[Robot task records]
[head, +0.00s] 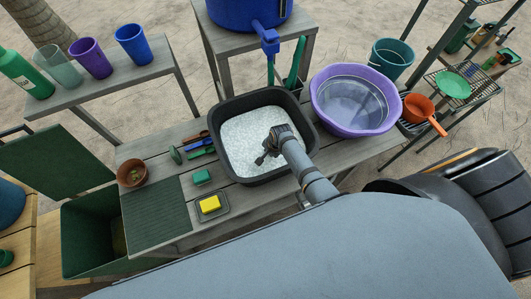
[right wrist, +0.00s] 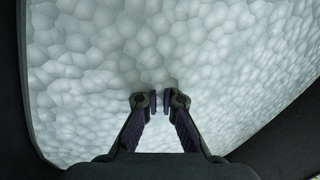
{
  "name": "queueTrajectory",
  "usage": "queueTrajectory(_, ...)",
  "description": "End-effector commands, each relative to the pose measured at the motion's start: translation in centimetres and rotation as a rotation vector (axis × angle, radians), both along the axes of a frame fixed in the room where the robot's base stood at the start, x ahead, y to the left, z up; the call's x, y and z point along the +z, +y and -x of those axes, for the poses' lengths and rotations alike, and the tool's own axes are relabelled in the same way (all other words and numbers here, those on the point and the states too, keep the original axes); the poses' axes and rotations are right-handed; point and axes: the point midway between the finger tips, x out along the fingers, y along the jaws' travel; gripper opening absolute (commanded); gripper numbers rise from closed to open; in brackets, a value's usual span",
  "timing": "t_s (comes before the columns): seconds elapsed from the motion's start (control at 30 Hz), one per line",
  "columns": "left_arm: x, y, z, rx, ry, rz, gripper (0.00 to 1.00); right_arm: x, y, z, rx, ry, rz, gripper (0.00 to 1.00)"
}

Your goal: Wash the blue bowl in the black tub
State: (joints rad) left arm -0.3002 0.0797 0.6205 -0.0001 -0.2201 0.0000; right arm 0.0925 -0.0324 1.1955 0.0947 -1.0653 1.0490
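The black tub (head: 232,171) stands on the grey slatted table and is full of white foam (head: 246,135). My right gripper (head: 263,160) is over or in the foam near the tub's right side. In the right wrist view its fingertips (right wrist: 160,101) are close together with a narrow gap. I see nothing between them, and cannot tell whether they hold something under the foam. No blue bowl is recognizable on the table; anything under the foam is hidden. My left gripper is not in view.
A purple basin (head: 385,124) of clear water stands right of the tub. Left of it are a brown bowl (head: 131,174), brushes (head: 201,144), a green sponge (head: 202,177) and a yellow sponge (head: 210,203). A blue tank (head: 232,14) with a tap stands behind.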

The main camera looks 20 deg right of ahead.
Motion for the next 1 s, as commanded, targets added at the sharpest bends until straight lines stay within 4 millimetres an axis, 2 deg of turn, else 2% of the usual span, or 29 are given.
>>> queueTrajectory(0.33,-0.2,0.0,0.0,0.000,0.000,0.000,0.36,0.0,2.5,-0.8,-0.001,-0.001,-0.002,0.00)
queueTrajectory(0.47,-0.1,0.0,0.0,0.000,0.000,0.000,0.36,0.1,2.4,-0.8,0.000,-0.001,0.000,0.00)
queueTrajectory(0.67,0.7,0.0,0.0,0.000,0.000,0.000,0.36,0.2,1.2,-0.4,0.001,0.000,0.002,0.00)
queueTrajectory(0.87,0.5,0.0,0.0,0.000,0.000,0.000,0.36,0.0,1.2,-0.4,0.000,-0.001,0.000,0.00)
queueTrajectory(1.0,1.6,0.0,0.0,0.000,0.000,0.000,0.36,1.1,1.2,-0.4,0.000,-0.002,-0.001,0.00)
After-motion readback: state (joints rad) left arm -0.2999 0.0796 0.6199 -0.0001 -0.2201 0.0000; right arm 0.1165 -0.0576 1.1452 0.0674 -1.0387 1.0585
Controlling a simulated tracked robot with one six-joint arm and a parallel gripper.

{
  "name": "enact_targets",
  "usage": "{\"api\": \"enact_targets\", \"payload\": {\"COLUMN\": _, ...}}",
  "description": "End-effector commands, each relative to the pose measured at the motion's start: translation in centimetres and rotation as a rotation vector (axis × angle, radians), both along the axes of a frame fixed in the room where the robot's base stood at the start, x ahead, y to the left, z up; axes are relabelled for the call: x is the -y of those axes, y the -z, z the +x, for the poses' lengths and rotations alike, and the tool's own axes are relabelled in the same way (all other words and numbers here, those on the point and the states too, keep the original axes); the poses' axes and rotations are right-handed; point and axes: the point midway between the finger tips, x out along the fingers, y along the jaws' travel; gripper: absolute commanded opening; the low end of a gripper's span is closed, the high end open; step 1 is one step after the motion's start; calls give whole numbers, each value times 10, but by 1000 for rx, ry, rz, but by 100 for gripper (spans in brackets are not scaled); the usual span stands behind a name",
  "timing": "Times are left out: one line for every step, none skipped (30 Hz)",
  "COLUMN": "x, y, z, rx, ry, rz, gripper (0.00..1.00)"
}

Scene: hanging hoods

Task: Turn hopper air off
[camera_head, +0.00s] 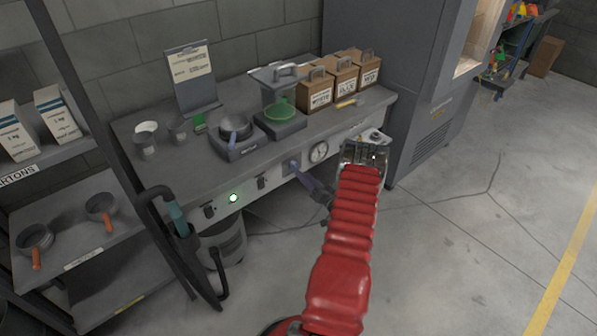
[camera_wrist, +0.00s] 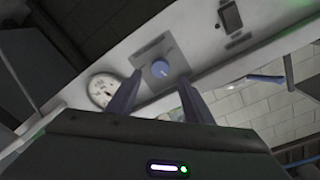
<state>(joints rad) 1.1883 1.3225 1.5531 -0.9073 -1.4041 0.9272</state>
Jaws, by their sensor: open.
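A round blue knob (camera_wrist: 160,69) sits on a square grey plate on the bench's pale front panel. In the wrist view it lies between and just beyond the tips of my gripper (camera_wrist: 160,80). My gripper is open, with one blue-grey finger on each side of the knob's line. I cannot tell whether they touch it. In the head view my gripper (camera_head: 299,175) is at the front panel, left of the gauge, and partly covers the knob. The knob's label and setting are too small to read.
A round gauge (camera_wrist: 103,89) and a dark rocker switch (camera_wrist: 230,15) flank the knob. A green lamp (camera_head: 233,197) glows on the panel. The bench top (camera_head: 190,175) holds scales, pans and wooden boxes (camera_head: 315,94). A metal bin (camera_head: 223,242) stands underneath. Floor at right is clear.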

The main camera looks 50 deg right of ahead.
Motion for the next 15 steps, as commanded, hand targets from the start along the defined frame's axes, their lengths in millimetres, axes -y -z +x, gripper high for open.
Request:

» **Goal**
Print each entry shown above with exact wording and no pictures.

» **Complete response**
[head, +0.00s] 
[right wrist, +0.00s] 
{
  "name": "queueTrajectory",
  "usage": "queueTrajectory(_, ...)",
  "description": "End-effector commands, each relative to the pose measured at the motion's start: translation in centimetres and rotation as a rotation vector (axis × angle, radians), both along the axes of a frame fixed in the room where the robot's base stood at the start, x ahead, y to the left, z up; the call's x, y and z point along the +z, +y and -x of those axes, for the poses' lengths and rotations alike, and the tool's own axes are relabelled in the same way (all other words and numbers here, those on the point and the states too, keep the original axes); the poses' axes and rotations are right-handed; point and axes: the point midway between the finger tips, x out along the fingers, y along the jaws' travel; gripper opening absolute (commanded); gripper numbers rise from closed to open; in brackets, a value's usual span",
  "timing": "t_s (comes before the columns): seconds elapsed from the motion's start (control at 30 Hz), one per line",
  "columns": "left_arm: x, y, z, rx, ry, rz, gripper (0.00 to 1.00); right_arm: x, y, z, rx, ry, rz, gripper (0.00 to 1.00)"
}

Your goal: Wash the blue bowl in the black tub
State: (joints rad) left arm -0.3002 0.0797 0.6205 -0.0001 -0.2201 0.0000; right arm 0.0925 -0.0324 1.1955 0.0947 -1.0653 1.0490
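The black tub (head: 232,171) stands on the grey slatted table and is full of white foam (head: 246,135). My right gripper (head: 263,160) is over or in the foam near the tub's right side. In the right wrist view its fingertips (right wrist: 160,101) are close together with a narrow gap. I see nothing between them, and cannot tell whether they hold something under the foam. No blue bowl is recognizable on the table; anything under the foam is hidden. My left gripper is not in view.
A purple basin (head: 385,124) of clear water stands right of the tub. Left of it are a brown bowl (head: 131,174), brushes (head: 201,144), a green sponge (head: 202,177) and a yellow sponge (head: 210,203). A blue tank (head: 232,14) with a tap stands behind.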

The main camera looks 20 deg right of ahead.
Motion for the next 1 s, as commanded, targets added at the sharpest bends until straight lines stay within 4 millimetres an axis, 2 deg of turn, else 2% of the usual span, or 29 are given.
>>> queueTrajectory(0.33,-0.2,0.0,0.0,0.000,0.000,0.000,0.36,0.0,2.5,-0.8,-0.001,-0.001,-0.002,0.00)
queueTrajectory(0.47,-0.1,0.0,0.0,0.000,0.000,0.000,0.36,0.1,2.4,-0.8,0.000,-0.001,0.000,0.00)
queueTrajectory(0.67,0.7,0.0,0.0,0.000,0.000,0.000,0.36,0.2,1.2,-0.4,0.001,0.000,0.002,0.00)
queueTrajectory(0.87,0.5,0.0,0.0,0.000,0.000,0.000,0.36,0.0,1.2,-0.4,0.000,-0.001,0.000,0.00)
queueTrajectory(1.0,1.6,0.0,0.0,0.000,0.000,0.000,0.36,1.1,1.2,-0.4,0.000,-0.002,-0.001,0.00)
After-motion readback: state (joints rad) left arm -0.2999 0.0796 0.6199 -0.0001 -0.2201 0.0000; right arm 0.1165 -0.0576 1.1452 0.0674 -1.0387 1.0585
Controlling a simulated tracked robot with one six-joint arm and a parallel gripper.

{
  "name": "enact_targets",
  "usage": "{\"api\": \"enact_targets\", \"payload\": {\"COLUMN\": _, ...}}",
  "description": "End-effector commands, each relative to the pose measured at the motion's start: translation in centimetres and rotation as a rotation vector (axis × angle, radians), both along the axes of a frame fixed in the room where the robot's base stood at the start, x ahead, y to the left, z up; axes are relabelled for the call: x is the -y of those axes, y the -z, z the +x, for the poses' lengths and rotations alike, and the tool's own axes are relabelled in the same way (all other words and numbers here, those on the point and the states too, keep the original axes); the poses' axes and rotations are right-handed; point and axes: the point midway between the finger tips, x out along the fingers, y along the jaws' travel; gripper: absolute commanded opening; the low end of a gripper's span is closed, the high end open; step 1 is one step after the motion's start; calls give whole numbers, each value times 10, but by 1000 for rx, ry, rz, but by 100 for gripper (spans in brackets are not scaled); the usual span stands behind a name",
  "timing": "Times are left out: one line for every step, none skipped (30 Hz)",
  "COLUMN": "x, y, z, rx, ry, rz, gripper (0.00..1.00)"
}

Scene: hanging hoods

Task: Turn hopper air off
[camera_head, +0.00s] 
[camera_wrist, +0.00s] 
<state>(joints rad) 1.1883 1.3225 1.5531 -0.9073 -1.4041 0.9272</state>
Jaws, by their sensor: open.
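A round blue knob (camera_wrist: 160,69) sits on a square grey plate on the bench's pale front panel. In the wrist view it lies between and just beyond the tips of my gripper (camera_wrist: 160,80). My gripper is open, with one blue-grey finger on each side of the knob's line. I cannot tell whether they touch it. In the head view my gripper (camera_head: 299,175) is at the front panel, left of the gauge, and partly covers the knob. The knob's label and setting are too small to read.
A round gauge (camera_wrist: 103,89) and a dark rocker switch (camera_wrist: 230,15) flank the knob. A green lamp (camera_head: 233,197) glows on the panel. The bench top (camera_head: 190,175) holds scales, pans and wooden boxes (camera_head: 315,94). A metal bin (camera_head: 223,242) stands underneath. Floor at right is clear.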

The main camera looks 50 deg right of ahead.
Motion for the next 15 steps, as commanded, hand targets from the start along the defined frame's axes, their lengths in millimetres, axes -y -z +x, gripper high for open.
Request:

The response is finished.